The D.C. Circuit focused exclusively upon the agreement’s use of the term “end-to-end” as the language which created an ambiguity. Starpower has absolutely no bearing on the interconnection agreement at issue in this case, because nowhere does this agreement use the term “end-to-end,” or anywhere else incorporate the FCC’s jurisdictional end-to-end analysis for determining the interstate or local nature of a given call.
Because both “reasons” given by the APSC for finding an ambiguity in the agreement are fundamentally flawed, I see no reason to pay its decision any deference whatsoever.
Reviewing the APSC’s decision de novo, as I believe we should, see Qwest Corp. v. Minn. Pub. Utils. Comm’n, 427 F.3d 1061, 1064 (8th Cir.2005) (reviewing de novo whether a state agency acts within its authority in implementing the Telecommunications Act of 1996); see also Western World Ins. Co. v. Branch, 332 Ark. 427, 965 S.W.2d 760, 761 (1998) (indicating the question whether a contract is ambiguous is a question of law), I can find no ambiguity in the interconnection agreement between Southwestern Bell (SWB) and Connect Communications.
Under Arkansas law, the language contained in the contract is the best evidence of the parties’ intention. First Nat’l Bank v. Griffin, 310 Ark. 164, 832 S.W.2d 816, 818-19 (1992). “When contracting parties express their intention in a written instrument in clear and unambiguous language, it is the court’s duty to construe the writing in accordance with the plain meaning of the language employed.” Surratt v. *715Surratt, 85 Ark.App. 267, 148 S.W.3d 761, 768 (2004).
Under the plain and unambiguous language of the agreement, calls placed from SWB’s customers to internet service providers (ISPs) within the same SWB exchange were defined as local calls for which SWB agreed to pay Connect reciprocal compensation.
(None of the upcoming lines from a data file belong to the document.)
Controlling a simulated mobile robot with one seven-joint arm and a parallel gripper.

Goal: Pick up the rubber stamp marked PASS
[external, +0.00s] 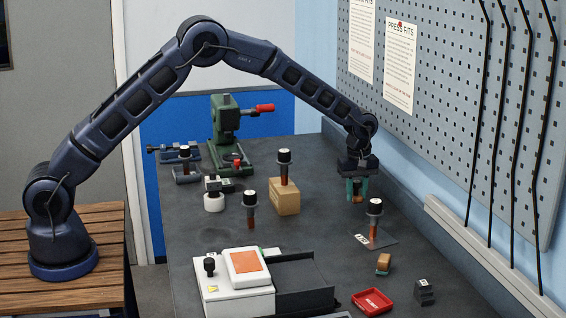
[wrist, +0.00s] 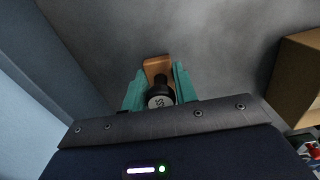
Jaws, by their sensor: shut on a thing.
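My gripper (external: 357,189) is at the far right of the bench, pointing down near the wall. Its teal fingers, also in the wrist view (wrist: 160,78), are shut on a stamp (wrist: 157,65) with a wooden base and a black handle. The handle's end carries a pale disc with dark marks too small to read. In the external view only a brown bit of the held stamp (external: 357,199) shows below the fingers. I cannot tell whether it touches the bench.
A wooden block (external: 285,201) bearing a black-knobbed piece stands left of my gripper. Another knobbed piece (external: 374,230) stands in front, on a grey plate. A green press (external: 226,130) is behind left. A red tray (external: 372,301) and small blocks lie at the front. The pegboard wall is close on the right.

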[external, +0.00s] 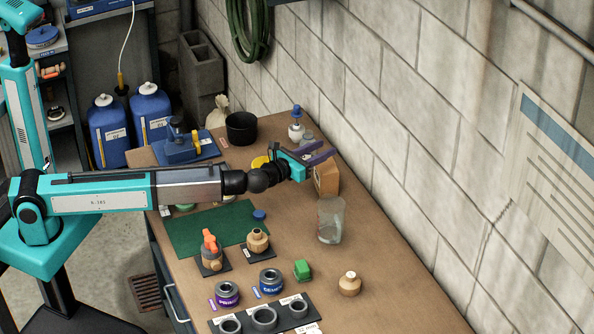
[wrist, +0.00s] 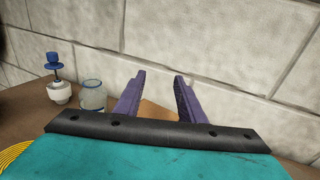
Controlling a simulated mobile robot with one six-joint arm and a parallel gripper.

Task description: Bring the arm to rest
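My arm stretches level to the right across the workbench in the external view. My gripper (external: 318,153) is at its end, above the back part of the bench near the block wall. In the wrist view the two purple fingers of my gripper (wrist: 158,98) stand apart with nothing between them but wall and a piece of tan surface behind. A tan box (external: 327,179) stands just below and beside the fingers in the external view; I cannot tell how large the gap is.
A clear jar (external: 331,220) stands in front of the tan box. A white and blue bottle (external: 297,124) and a black pot (external: 241,128) are at the back. A green mat (external: 190,233), fittings and cans occupy the front. The block wall (external: 400,130) borders the bench's right side.

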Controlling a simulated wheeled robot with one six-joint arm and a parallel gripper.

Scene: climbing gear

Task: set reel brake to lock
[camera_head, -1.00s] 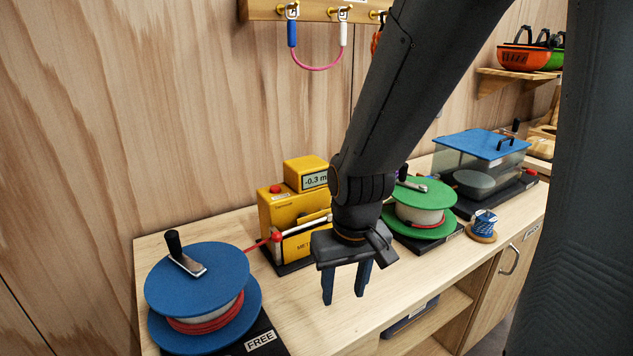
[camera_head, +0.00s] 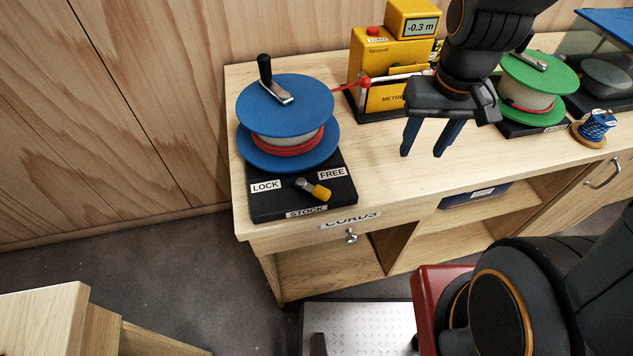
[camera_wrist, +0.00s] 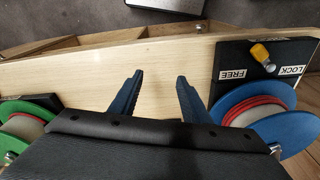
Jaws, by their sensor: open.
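The blue stock reel (camera_head: 287,112) with red cord stands on a black base (camera_head: 262,209) at the bench's left end. The base has LOCK (camera_head: 266,186) on the left and FREE (camera_head: 331,173) on the right. The brake lever (camera_head: 314,189) has a yellow grip and points right, below the FREE label. In the wrist view the lever (camera_wrist: 262,55) is at the upper right, beside the blue reel (camera_wrist: 268,112). My gripper (camera_head: 430,138) is open and empty above the bench, to the right of the reel; its fingers also show in the wrist view (camera_wrist: 158,95).
A yellow meter (camera_head: 385,72) reading -0.3 m stands behind my gripper, with red cord running to it. A green reel (camera_head: 538,80) and a blue spool (camera_head: 594,125) are at right. The bench top (camera_head: 375,165) between reel base and gripper is clear.

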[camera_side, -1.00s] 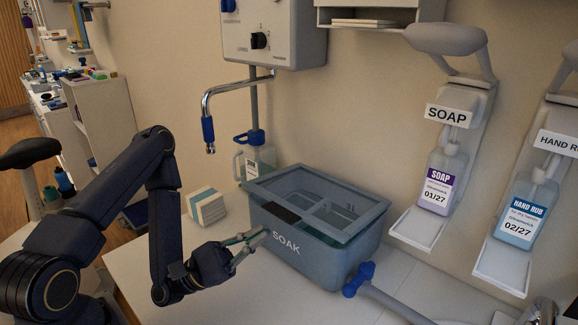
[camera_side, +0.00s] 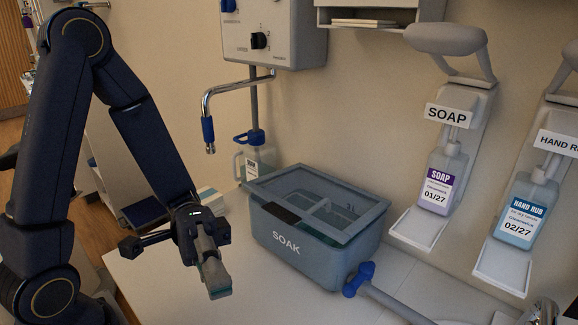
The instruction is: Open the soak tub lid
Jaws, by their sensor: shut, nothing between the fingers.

The contract language defines traffic as terminating when it is “delivered.” See Add. at 57 (defining “Terminating Traffic” as a “telecommunications service which is delivered to an end user(s) as a result of another end user’s attempt to establish communication between the parties.”). It is undisputed the calls at issue were delivered, and therefore terminated, to Connect end users (ISPs) at a geographical location within the same local exchange area. SWB clearly agreed to compensate Connect for such calls. See Add. at 49 (“SWBT agrees to compensate CONNECT for the termination of SWBT Local Traffic originated by SWBT end users in the SWBT exchanges described in Appendix DCO and terminating to CONNECT end users.”).
“A latent ambiguity arises [only] when the contract on its face appears clear and unambiguous, but collateral facts exist that make the contract’s meaning uncertain.” Oliver v. Oliver, 70 Ark.App. 403, 19 S.W.3d 630, 633 (2000). Here, SWB contends the “hybrid” nature of calls placed to ISPs renders the agreement’s meaning uncertain — that is, although ISP-bound calls may “terminate” at an ISP’s geographical location within the same local exchange area, they may proceed from there to a website anywhere on the Internet.
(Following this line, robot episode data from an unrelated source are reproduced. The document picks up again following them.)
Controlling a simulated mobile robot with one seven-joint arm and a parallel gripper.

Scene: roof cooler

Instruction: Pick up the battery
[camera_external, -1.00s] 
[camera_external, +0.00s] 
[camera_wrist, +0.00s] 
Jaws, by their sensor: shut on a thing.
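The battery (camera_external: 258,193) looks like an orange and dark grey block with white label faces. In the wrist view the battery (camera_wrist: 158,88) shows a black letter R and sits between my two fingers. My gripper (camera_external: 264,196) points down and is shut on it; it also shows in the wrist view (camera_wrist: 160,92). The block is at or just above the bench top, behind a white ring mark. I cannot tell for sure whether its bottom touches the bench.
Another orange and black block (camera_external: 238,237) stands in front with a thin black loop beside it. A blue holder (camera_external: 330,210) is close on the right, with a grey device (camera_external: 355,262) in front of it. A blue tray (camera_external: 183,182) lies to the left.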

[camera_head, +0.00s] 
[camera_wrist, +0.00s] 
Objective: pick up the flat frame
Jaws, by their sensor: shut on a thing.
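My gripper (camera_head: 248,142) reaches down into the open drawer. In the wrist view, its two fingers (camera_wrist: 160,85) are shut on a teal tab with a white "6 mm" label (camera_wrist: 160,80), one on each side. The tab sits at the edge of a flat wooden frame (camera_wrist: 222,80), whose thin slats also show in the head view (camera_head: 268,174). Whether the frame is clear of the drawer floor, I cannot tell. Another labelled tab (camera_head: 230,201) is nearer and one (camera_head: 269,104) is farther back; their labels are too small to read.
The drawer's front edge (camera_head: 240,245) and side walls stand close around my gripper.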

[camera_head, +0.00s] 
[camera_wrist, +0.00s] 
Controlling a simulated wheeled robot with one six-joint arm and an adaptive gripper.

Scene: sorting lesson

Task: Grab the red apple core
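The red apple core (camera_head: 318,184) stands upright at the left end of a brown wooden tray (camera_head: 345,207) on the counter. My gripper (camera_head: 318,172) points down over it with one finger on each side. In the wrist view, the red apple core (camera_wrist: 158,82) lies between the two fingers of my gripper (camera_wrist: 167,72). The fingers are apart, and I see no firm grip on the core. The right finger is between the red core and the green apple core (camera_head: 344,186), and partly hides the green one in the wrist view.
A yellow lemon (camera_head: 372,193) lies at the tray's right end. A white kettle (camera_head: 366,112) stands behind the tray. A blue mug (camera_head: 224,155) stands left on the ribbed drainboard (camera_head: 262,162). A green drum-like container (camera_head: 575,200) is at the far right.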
I disagree the “hybrid” nature of ISP-bound calls is a collateral fact which renders uncertain the meaning of any of the terms in this particular agreement. The parties specifically chose to define the termination of local calls with reference to where they were “delivered,” which undis-putedly occurred at a specific geographical location irrespective of whether subsequent to “delivery” the calls continued on into cyberspace via the internet. The parties further unambiguously agreed that when phone calls were “delivered” within the same local exchange area where they were placed, such calls were local in nature and therefore subject to reciprocal compensation.
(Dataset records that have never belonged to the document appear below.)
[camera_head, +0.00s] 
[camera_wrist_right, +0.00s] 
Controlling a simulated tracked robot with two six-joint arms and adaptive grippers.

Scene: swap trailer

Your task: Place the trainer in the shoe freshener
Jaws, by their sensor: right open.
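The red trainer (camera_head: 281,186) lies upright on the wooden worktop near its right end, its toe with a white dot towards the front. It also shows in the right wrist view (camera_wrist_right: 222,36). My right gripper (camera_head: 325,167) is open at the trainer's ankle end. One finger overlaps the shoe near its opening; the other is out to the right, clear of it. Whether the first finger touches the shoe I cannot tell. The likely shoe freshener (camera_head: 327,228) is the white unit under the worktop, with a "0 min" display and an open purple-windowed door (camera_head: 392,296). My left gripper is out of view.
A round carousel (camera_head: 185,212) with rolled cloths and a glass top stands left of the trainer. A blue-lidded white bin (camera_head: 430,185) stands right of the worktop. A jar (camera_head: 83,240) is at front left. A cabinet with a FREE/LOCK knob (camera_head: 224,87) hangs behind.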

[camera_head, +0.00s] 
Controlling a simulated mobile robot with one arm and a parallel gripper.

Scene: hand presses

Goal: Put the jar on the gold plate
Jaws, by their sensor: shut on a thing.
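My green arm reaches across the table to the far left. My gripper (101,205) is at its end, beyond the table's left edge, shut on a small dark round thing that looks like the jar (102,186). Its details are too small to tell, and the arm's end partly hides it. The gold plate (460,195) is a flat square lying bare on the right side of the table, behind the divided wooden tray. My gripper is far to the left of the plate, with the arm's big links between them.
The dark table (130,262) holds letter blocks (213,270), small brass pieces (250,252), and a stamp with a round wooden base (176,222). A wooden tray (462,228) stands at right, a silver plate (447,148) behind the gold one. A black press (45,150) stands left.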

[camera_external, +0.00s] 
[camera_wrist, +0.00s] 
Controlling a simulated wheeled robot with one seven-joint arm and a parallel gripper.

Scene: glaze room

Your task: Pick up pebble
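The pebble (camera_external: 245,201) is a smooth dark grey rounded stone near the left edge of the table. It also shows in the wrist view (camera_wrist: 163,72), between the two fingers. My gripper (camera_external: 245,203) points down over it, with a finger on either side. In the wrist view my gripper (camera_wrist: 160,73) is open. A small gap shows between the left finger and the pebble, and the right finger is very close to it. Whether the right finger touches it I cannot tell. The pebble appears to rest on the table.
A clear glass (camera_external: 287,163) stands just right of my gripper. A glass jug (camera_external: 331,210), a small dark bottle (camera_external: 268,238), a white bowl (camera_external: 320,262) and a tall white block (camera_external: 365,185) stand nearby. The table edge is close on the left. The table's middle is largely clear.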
The only “collateral” event which occurred here (which appears to be the real reason SWB suddenly refused to pay Connect for ISP-bound calls) was the FCC’s subsequent ruling that calls placed to ISP providers were interstate in nature. See In re Implementation of the Local Competition Provisions in the Telecomms. Act of 1996, Intercarrier Comp. for ISP-Bound Traffic, 14 F.C.C.R. 3689, 1999 WL 98037 (Feb. 26, 1999) (Reciprocal Compensation Order). The FCC’s order was prospective in nature, however, as several courts have since noted. See Global NAPS, Inc. v. FCC, 291 F.3d 832, 834 (D.C.Cir.2002) (“However, the FCC’s Reciprocal Compensation Order left open the possibility that state regulators ... could continue to treat ISP-bound traffic as local traffic, if interconnection agreements between carriers so provided, whether explicitly or implicitly.”); S. New England Tel. Co. v. State, Dep’t of Pub. Util. Co., 285 F.Supp.2d 252, 259 (D.Conn.2003) (‘While classifying the majority of ISP-bound traffic as interstate, the FCC left open the possibility that state regulators could continue to treat ISP-bound traffic as local traffic, if interconnection agreements between carriers so provided, whether explicitly or implicitly. The FCC further acknowledged in its 1999 Ruling that it had historically directed state commissions to treat such calls as ‘local.’ ”) (internal citations and quotations omitted); see also Sw. *716Bell Tel. Co. v. Brooks Fiber Commc’ns of Okla., Inc., 235 F.3d 493 (10th Cir.2000) (interpreting the very agreement at issue here and upholding the Oklahoma Corporation Commission’s determination that calls placed to ISPs within the same exchange area were local traffic subject to reciprocal compensation under the agreement).
Thus, even though ISP-bound calls have now been identified as interstate in nature, it is clear parties could choose by contract to identify such calls as local ones subject to reciprocal compensation. That is exactly what occurred here. The fact SWB now realizes it made a bad business judgment, which led to a written contract entered into in good faith by both parties to it, does not now justify its refusal to pay Connect pursuant to the unambiguous terms of the agreement in controversy.
For the reasons stated, I respectfully dissent.